Closing journal entries are made at year-end to prepare temporary accounts for the next accounting period. Temporary or nominal accounts (also referred to as income statement accounts), are measured periodically. The amounts in one accounting period should be closed or brought to zero so that they won’t be mixed with those of the next period. Temporary accounts consist of all revenue and expense accounts, and also withdrawal accounts of owners in case of sole proprietorships and partnerships. The purpose of closing entries is to prepare the temporary accounts for the next accounting period.
The four steps in preparing closing entries are:
- Close all income accounts to Income Summary
- Close all expense accounts to Income Summary
- Close Income Summary to the appropriate capital account.

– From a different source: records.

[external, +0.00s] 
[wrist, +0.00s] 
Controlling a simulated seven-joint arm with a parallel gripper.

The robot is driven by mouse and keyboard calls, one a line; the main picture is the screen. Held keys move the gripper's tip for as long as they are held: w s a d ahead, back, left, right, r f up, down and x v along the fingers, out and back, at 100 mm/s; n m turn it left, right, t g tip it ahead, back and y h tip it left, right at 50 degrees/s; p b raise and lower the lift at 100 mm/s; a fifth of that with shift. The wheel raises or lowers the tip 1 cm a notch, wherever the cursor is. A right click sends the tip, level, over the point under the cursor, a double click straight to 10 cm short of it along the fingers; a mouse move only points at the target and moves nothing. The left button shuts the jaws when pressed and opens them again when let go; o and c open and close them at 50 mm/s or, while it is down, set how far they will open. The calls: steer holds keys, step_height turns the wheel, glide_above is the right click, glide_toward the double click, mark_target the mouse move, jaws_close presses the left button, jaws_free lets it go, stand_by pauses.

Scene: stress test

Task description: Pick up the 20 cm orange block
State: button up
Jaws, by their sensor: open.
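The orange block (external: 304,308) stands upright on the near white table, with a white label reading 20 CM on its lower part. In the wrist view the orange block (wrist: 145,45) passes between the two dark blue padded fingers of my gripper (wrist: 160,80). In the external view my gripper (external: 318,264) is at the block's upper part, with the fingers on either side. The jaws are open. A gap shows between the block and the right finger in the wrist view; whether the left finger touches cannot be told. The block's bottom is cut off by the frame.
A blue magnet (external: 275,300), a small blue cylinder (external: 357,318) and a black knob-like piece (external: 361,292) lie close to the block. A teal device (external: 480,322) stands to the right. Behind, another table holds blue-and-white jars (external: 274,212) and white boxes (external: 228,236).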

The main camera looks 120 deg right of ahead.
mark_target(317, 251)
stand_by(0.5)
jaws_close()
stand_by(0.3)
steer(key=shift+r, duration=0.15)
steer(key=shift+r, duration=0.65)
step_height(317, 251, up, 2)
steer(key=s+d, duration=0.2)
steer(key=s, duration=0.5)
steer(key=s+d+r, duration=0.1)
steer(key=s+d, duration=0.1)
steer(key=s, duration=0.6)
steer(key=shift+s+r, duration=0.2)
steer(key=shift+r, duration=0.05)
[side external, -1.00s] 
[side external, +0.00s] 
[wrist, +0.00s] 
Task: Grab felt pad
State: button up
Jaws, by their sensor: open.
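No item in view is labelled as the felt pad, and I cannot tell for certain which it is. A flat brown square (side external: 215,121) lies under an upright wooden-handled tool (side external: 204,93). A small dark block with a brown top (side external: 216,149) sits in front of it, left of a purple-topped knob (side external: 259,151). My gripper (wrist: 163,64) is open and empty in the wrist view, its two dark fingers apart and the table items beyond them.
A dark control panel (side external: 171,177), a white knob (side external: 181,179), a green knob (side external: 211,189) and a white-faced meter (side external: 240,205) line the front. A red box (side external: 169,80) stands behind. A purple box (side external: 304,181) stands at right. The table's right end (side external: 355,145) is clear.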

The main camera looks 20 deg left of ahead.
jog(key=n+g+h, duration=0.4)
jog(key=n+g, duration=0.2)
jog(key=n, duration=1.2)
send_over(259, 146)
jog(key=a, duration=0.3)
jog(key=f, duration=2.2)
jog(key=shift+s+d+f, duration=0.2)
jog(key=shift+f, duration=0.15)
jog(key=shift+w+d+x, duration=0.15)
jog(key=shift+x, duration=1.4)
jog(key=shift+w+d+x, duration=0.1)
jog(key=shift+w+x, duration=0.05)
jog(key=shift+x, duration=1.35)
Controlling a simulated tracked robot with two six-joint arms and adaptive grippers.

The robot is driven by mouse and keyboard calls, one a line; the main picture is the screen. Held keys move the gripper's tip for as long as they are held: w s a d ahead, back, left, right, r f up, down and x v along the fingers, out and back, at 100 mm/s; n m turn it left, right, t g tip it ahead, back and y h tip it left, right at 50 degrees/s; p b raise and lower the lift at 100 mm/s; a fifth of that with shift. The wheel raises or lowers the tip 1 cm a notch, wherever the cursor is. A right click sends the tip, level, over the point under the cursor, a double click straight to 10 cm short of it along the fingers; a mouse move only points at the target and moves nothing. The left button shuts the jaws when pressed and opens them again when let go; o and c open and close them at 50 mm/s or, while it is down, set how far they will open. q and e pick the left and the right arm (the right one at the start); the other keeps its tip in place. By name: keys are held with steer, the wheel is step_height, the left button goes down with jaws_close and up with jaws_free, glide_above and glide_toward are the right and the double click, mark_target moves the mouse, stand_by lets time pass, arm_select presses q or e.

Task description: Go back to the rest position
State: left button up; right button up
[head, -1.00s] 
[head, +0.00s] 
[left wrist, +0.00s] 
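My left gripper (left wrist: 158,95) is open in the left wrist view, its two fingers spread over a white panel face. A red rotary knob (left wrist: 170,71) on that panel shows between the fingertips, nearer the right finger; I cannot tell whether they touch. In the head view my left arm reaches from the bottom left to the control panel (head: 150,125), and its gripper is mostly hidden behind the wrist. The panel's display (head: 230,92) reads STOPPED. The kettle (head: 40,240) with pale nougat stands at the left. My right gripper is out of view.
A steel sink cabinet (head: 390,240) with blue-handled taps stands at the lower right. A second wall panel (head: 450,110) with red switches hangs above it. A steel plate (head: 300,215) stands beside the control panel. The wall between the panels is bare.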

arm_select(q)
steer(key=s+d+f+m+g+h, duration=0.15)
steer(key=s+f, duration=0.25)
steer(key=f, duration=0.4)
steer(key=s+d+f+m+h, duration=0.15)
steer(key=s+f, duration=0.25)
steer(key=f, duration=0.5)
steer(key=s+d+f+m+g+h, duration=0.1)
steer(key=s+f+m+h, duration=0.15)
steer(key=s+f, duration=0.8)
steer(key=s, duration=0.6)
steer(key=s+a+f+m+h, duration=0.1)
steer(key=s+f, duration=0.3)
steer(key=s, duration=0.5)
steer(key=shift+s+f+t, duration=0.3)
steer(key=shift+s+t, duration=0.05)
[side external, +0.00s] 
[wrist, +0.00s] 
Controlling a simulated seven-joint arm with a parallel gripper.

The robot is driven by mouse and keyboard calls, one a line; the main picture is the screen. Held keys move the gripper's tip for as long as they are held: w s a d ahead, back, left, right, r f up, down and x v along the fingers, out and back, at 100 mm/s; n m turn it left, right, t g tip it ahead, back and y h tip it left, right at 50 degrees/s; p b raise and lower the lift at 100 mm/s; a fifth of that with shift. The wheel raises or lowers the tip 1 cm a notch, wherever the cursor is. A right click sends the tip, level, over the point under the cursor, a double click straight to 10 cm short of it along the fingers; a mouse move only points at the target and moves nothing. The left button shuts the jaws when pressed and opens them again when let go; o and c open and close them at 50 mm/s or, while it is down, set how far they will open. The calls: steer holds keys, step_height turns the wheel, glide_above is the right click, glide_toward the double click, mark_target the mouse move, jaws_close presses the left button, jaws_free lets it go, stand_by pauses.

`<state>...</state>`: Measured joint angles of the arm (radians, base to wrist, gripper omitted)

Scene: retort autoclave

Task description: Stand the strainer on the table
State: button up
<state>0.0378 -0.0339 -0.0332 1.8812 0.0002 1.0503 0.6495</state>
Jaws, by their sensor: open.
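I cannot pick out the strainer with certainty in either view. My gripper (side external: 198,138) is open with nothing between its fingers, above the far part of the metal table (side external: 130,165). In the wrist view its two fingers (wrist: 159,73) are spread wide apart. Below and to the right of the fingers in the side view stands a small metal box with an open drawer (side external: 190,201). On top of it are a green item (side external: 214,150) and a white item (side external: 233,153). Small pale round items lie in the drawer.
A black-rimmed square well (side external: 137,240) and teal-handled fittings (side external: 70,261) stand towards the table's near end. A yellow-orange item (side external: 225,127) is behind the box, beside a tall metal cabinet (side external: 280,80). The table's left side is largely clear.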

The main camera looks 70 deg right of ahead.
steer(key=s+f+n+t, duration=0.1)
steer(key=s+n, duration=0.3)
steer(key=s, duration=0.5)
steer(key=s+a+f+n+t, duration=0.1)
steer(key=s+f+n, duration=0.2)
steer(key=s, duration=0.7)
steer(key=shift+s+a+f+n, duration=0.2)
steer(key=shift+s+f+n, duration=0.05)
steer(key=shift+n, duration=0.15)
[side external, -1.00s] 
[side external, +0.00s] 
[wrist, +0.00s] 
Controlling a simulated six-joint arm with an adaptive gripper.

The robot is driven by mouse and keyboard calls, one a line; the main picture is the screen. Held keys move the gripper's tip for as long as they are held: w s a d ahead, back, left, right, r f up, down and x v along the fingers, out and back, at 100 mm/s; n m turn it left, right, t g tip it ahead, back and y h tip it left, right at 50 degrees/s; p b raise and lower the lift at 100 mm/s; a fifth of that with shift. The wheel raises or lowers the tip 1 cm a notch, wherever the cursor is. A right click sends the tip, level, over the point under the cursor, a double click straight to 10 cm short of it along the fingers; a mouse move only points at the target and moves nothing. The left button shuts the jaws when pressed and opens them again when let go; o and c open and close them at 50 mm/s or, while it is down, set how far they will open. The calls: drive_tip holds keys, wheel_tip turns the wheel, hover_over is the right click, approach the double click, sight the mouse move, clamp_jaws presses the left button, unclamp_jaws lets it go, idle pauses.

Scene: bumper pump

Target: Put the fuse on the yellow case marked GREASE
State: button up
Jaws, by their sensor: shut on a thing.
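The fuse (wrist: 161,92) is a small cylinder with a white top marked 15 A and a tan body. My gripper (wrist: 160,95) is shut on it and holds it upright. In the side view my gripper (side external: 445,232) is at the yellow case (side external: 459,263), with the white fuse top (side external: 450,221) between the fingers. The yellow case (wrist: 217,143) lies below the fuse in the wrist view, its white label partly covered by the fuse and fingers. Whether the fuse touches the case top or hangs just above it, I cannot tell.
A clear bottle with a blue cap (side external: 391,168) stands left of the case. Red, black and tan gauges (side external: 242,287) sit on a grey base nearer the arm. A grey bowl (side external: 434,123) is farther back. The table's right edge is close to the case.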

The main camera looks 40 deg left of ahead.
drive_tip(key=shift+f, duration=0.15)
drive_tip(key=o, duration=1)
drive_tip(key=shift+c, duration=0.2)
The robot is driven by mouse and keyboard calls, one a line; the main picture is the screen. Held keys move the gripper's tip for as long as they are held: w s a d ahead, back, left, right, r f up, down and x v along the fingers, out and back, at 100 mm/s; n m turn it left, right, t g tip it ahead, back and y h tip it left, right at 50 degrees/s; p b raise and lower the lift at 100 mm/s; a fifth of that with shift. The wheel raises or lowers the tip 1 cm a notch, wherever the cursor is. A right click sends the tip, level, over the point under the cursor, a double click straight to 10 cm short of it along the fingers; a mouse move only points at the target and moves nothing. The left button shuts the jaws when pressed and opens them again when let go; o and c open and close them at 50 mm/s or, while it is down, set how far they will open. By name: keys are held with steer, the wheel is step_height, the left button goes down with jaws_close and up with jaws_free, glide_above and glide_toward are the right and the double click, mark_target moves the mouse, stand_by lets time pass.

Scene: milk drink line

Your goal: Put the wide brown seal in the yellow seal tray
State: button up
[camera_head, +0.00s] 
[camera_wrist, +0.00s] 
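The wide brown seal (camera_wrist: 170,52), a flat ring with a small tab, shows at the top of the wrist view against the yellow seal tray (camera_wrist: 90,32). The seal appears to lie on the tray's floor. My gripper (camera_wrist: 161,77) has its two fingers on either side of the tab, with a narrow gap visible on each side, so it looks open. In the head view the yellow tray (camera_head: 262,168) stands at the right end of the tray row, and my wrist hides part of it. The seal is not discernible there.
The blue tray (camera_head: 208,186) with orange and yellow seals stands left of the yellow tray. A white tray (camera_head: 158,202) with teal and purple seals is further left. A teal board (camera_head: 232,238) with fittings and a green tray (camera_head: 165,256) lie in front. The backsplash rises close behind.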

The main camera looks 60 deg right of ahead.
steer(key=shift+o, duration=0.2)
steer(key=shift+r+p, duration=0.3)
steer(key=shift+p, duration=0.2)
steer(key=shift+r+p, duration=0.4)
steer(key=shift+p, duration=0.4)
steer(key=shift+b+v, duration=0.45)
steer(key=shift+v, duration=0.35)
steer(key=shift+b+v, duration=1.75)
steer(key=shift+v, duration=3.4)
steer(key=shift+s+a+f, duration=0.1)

- Close withdrawals to the capital accounts.
An impactful error can fall within the income summary. A common error may be an incorrect balance in the revenue or expense balance. Revenue accounts should have credit balances, while expense accounts should have debit balances. Some causes of this error is posting entries to the incorrect account, misclassifying accounts, and duplicating adjusting entries, which is the same reasons for having incorrect balances in Balance Sheet accounts.
To avoid this error it is important to check your income statement. The income statement is checked to make sure revenues and expenses have the correct balances. If there’s an account with an incorrect balance, you may pull up the detail of that account to find the entries that caused the error. This check should at least be performed monthly.